29 March 2014
Last updated at 16:53
Three World War One Trails have opened at a national memorial site to mark the centenary of the conflict. The trails are to help visitors navigate some of the key sites at the National Memorial Arboretum in Staffordshire.
In total the arboretum, which opened in 2001, has about 300 memorials. Among the 26 memorials that feature on the trails is one dedicated to the Durham Light Infantry, who were nicknamed the Dirty Little Imps.
Staffordshire sculptor and Quaker, Rosemary Barnett, was commissioned to design a work for The Quaker Service Memorial Trust, which visitors can see on the trails.
One of the three trails - the Poppy Field Trail - will take visitors though some of the arboretum's woodland avenues and alongside the River Tame.
The arboretum includes memorials dedicated to individuals who served in the war, such as Lance Corporal William Harold Coltman from the North Staffordshire Regiment.
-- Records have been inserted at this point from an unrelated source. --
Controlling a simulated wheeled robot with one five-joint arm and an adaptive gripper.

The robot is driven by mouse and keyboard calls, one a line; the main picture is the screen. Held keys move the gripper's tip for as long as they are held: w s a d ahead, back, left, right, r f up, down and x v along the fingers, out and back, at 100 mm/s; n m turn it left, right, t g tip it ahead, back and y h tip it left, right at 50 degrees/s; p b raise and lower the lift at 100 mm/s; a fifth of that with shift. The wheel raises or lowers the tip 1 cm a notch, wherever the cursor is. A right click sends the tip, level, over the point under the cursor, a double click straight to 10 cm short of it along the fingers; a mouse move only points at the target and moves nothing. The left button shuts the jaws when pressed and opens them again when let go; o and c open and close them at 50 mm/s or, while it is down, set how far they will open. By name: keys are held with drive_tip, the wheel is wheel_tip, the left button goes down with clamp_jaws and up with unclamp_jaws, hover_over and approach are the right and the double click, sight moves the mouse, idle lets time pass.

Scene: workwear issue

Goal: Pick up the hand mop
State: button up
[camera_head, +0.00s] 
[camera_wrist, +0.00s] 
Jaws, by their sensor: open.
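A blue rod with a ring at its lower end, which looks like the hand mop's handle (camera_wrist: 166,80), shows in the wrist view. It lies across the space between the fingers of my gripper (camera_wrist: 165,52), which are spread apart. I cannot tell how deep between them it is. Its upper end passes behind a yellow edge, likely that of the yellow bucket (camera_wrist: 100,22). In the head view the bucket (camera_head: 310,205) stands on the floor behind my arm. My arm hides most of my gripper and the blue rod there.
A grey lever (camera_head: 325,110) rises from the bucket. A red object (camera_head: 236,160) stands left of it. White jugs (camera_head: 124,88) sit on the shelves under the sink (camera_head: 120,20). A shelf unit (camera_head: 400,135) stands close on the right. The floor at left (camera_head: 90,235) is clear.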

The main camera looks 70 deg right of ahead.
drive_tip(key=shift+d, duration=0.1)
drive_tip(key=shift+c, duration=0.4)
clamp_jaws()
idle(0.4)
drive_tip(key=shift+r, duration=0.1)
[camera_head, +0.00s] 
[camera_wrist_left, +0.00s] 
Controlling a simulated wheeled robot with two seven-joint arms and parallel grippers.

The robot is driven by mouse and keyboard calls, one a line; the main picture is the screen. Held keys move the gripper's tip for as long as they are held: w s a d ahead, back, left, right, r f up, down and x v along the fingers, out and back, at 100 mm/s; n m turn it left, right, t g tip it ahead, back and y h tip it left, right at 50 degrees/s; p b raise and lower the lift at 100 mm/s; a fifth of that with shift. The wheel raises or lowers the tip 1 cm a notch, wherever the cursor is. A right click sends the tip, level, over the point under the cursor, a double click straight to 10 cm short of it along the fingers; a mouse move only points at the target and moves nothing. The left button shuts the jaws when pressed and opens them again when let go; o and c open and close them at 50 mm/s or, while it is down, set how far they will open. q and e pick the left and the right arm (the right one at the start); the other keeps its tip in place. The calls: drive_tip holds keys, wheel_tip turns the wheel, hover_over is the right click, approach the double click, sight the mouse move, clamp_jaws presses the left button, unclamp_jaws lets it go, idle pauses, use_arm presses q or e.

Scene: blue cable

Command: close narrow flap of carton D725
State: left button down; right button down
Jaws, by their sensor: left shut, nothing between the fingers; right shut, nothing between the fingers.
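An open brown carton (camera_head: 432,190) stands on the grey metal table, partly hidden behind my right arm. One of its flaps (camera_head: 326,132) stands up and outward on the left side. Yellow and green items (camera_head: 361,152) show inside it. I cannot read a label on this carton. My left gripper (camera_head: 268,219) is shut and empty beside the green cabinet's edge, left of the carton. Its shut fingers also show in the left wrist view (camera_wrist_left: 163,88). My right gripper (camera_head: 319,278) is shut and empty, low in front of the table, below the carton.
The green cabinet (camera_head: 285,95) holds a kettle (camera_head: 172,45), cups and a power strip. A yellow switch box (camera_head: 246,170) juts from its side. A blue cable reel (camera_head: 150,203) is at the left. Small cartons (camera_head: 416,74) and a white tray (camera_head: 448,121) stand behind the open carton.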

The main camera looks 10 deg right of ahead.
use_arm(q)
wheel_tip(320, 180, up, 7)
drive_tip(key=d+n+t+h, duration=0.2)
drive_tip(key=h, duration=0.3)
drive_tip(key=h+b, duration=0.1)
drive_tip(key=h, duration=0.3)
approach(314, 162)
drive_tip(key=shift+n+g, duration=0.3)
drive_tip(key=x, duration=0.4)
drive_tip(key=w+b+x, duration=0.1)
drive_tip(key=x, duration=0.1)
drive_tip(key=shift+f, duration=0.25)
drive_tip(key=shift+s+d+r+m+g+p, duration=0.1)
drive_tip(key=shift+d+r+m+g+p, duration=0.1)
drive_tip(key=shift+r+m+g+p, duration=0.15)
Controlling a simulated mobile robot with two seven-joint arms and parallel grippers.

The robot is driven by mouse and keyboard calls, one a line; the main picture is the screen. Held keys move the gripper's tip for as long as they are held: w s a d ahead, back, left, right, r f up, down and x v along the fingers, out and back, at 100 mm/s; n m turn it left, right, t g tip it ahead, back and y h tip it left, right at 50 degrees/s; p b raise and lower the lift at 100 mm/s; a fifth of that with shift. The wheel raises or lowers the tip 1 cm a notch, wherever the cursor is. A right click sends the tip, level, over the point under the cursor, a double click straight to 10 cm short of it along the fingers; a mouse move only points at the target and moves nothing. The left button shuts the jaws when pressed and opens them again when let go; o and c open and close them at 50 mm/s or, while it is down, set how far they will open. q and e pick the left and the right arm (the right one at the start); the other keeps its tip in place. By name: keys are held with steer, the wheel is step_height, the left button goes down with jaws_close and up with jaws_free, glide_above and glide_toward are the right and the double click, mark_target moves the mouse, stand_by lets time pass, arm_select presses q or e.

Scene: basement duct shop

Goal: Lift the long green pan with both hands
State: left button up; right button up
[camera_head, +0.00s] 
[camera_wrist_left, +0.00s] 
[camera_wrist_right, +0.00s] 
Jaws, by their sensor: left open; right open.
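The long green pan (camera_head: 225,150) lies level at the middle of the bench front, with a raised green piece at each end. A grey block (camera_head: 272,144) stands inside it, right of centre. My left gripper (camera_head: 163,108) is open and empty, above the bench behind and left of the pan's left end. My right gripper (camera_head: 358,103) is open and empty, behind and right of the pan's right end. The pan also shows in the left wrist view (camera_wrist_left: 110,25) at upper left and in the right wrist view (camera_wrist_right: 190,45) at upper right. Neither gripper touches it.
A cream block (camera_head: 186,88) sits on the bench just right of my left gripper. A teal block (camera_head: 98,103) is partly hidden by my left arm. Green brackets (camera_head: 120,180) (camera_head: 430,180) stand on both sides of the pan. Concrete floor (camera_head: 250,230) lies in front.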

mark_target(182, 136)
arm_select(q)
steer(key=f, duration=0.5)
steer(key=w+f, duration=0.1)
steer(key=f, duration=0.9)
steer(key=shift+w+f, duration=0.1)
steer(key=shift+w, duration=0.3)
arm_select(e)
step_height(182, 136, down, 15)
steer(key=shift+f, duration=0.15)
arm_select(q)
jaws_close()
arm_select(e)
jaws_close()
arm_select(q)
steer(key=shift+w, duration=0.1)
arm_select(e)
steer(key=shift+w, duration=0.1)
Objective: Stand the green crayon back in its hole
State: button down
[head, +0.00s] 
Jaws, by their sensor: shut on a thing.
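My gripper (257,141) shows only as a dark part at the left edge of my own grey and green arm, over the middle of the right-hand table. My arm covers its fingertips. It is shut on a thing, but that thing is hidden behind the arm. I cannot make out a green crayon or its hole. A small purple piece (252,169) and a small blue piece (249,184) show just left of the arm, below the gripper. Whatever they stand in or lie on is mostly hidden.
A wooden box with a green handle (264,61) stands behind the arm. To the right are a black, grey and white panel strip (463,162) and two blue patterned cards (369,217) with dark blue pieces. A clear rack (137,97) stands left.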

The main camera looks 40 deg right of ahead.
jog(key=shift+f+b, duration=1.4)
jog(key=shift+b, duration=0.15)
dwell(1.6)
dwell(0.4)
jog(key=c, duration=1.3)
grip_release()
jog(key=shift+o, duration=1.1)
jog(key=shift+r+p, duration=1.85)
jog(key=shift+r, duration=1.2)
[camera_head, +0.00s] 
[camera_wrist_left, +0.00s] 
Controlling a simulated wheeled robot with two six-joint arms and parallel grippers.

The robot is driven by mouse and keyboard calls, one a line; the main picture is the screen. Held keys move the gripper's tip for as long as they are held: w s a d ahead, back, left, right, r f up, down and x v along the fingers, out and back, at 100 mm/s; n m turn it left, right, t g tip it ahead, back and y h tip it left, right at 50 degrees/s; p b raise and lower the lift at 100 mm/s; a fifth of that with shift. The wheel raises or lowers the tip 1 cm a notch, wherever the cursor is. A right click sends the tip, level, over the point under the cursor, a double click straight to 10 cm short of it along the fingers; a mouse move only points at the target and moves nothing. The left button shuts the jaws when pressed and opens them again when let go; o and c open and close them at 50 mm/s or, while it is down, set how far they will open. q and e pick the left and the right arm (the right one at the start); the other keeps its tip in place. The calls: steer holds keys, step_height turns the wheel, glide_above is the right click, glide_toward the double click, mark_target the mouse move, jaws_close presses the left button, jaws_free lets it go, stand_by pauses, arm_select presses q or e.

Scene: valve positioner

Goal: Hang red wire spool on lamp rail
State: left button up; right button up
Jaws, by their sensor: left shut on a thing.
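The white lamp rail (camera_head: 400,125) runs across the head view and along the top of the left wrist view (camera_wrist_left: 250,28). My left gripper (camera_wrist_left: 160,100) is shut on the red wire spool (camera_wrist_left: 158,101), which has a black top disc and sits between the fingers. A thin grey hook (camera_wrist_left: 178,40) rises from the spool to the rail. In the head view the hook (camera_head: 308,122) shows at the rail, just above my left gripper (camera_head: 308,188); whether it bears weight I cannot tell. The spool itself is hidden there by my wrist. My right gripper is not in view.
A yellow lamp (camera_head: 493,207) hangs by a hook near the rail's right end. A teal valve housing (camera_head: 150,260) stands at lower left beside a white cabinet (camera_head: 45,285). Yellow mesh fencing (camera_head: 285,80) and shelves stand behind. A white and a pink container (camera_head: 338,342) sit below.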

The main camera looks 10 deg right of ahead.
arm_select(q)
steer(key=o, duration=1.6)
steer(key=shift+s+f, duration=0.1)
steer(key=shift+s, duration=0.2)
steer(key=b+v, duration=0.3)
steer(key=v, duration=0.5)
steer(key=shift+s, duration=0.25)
He became the most decorated British Non-Commissioned Officer (NCO) of the war.
The arboretum functions as a large-scale garden of remembrance. Its memorials are hugely varied and are dedicated to civilians, as well as those who have served in conflict.
Sarah Montgomery, the arboretum's managing director, said: "We are sure people will be captivated by the stories behind the trees and memorials which link them to this incredible period in history."